■ Your instructions
State how many lines of the listing below include the word "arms". Give only the number.
>>>>>
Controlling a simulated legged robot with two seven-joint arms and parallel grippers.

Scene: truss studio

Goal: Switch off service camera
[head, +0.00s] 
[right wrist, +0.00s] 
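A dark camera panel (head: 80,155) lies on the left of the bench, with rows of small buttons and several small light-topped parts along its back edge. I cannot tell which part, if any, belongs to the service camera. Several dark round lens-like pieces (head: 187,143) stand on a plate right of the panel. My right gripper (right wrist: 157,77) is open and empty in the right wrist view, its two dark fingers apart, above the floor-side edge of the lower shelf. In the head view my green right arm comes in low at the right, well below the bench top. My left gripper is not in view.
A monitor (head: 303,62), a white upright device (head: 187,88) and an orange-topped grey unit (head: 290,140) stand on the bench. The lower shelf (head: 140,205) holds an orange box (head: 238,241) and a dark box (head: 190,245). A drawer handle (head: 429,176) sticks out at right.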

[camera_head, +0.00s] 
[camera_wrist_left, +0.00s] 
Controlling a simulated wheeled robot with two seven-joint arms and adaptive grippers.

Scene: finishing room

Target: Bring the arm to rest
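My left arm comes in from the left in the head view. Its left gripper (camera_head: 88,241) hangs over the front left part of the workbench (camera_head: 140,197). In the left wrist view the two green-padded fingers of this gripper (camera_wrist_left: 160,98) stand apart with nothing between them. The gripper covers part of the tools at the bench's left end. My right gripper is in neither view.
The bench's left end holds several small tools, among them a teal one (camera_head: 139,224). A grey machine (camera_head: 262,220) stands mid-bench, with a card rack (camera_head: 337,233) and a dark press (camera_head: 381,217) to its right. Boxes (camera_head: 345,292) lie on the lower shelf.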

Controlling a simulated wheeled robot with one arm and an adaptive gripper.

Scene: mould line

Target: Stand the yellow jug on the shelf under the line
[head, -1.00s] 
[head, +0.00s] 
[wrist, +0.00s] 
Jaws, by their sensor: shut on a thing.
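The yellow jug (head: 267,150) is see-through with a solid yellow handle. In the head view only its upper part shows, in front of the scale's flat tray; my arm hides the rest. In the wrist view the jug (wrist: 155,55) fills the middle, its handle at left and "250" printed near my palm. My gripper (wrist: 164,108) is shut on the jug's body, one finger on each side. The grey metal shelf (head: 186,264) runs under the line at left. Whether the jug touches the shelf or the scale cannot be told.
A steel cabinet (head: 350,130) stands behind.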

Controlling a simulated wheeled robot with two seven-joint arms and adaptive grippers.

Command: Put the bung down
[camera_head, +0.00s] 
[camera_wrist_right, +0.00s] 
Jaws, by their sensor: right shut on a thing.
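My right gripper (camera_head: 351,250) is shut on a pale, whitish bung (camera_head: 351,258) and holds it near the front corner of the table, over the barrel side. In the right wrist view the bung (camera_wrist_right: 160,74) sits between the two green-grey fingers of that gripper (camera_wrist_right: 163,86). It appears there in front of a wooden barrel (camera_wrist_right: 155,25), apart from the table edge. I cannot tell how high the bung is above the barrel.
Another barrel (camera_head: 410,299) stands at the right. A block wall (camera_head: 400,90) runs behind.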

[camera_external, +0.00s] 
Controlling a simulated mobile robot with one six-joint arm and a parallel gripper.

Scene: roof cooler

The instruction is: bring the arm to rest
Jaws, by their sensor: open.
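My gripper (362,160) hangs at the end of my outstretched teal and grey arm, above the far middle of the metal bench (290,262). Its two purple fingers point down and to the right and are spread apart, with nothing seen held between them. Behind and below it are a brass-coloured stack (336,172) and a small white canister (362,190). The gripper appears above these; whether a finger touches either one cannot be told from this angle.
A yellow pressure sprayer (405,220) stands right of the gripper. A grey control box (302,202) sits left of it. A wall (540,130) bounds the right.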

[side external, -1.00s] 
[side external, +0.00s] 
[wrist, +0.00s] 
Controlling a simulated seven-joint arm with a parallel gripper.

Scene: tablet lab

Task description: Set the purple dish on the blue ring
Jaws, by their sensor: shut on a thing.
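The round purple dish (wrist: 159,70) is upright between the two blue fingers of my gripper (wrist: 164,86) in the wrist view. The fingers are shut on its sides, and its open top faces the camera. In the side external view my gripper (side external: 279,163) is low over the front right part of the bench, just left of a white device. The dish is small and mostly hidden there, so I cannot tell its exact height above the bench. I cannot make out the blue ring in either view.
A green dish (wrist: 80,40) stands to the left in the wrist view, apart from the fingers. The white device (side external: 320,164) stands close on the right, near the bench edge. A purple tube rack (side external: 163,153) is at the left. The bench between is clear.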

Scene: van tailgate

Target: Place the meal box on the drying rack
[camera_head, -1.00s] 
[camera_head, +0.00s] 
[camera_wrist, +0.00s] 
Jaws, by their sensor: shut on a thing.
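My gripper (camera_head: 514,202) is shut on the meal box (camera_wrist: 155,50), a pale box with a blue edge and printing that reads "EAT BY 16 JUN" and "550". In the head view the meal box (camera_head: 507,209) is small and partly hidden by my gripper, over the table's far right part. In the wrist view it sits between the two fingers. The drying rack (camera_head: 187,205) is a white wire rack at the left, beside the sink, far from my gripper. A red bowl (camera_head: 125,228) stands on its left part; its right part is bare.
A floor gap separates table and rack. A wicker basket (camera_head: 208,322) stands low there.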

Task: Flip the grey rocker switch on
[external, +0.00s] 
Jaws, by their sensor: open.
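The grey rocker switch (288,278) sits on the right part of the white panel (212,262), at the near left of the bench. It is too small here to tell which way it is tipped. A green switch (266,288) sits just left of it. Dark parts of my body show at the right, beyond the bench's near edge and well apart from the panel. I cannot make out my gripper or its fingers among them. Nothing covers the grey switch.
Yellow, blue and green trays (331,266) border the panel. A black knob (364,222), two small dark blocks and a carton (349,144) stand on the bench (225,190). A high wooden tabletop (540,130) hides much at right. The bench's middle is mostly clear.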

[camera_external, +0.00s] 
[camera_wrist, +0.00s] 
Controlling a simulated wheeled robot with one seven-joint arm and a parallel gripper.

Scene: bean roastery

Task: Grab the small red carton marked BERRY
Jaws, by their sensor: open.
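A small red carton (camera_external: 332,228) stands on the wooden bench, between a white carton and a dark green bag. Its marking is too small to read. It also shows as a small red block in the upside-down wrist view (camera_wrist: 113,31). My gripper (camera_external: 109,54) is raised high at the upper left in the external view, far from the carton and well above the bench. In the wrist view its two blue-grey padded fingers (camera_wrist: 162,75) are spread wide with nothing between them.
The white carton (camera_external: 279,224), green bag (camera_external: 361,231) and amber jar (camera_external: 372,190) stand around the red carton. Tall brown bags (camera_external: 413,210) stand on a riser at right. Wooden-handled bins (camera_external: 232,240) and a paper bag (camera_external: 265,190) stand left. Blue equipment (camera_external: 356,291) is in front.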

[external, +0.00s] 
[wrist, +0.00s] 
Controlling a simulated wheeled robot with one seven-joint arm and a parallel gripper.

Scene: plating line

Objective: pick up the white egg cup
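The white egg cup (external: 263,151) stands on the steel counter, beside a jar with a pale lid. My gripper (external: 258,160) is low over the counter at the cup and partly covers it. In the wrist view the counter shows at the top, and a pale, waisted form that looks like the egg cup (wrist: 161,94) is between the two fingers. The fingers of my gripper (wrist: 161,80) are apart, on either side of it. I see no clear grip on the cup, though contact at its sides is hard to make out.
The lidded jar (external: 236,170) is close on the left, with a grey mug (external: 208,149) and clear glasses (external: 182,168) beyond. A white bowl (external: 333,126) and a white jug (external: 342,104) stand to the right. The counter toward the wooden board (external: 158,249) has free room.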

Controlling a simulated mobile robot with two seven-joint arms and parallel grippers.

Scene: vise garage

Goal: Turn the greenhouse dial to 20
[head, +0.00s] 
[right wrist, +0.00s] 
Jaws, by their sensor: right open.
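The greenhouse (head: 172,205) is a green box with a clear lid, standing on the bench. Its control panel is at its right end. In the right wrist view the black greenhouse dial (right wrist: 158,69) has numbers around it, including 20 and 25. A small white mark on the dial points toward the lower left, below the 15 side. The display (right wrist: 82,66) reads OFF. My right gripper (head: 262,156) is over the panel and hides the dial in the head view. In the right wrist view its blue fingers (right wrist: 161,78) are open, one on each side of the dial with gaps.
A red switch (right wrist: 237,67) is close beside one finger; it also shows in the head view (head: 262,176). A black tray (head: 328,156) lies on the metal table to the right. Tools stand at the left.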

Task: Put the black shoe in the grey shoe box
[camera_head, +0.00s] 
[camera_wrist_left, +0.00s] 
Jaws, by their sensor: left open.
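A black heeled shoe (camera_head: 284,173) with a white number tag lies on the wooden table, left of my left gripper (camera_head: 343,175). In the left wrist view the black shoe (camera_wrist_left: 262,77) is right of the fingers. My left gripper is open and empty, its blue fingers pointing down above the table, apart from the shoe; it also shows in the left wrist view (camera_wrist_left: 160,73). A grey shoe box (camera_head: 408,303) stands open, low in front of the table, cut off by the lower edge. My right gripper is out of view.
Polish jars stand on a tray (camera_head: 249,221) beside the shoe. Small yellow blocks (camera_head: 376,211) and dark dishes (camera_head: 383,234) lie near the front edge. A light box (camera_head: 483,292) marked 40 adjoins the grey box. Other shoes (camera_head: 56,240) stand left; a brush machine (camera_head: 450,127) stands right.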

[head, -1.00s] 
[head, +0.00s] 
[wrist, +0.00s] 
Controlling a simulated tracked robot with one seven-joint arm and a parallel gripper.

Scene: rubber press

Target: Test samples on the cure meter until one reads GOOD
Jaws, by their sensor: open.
<<<<<
■ Response below
4